Business Insider liegen zudem geheime Dokumente des Verteidigungsministeriums vor, die zeigen: Das Ressort von Pistorius (SPD) ging intern stets von teils sehr großen Risiken für Rückschläge beim Projekt aus. So könnten bei einer sehr wahrscheinlichen Ersatzteilmangellage „schrittweise einzelne Luftfahrzeuge ausfallen, bis hin zum Ausfall der gesamten Flotte“. Die Business Insider nun vorliegenden Dokumente zeigen zudem, dass die Bundeswehr lange auf ihre neuen Hubschrauber warten müsste. Airbus wäre demnach 2024 lediglich in der Lage, zwei H145M zu liefern. 2025 würden dann vier weitere geliefert. Erst 2026 würden 18, 2027 dann 21 und 2029 wieder 18 H145M ausgeliefert. Bei den Simulatoren sieht es ähnlich aus: Von den acht Simulatoren, an denen ausgebildet werden soll, kommen die ersten erst im Jahr 2026.

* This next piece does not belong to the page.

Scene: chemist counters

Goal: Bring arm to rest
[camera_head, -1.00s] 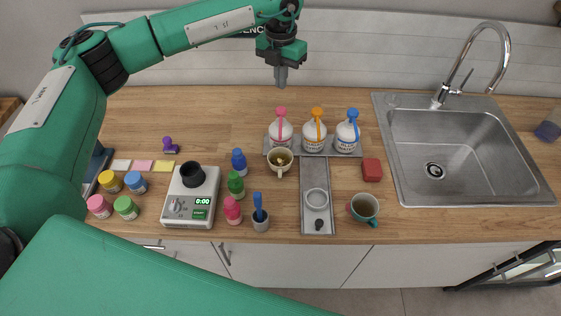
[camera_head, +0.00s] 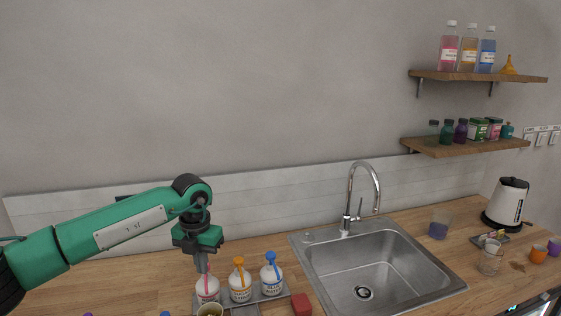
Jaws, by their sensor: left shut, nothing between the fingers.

Der als „Macher“ gestartete und schnell zum beliebtesten Bundesminister avancierte Verteidigungsminister Boris Pistorius hat hier ein echtes Problem. Er wird beweisen müssen, ob er sich mit seinen Kalkulationen im Haushalts- und im Verteidigungsausschuss durchsetzt. Zumal als Externer, denn er ist ja kein Abgeordneter. Folgen ihm die beiden Ausschüsse nicht oder nehmen die beiden Ausschüsse gravierende Änderungen am Projekt vor, wird der H145M zu Pistorius’ erstem großen Flop.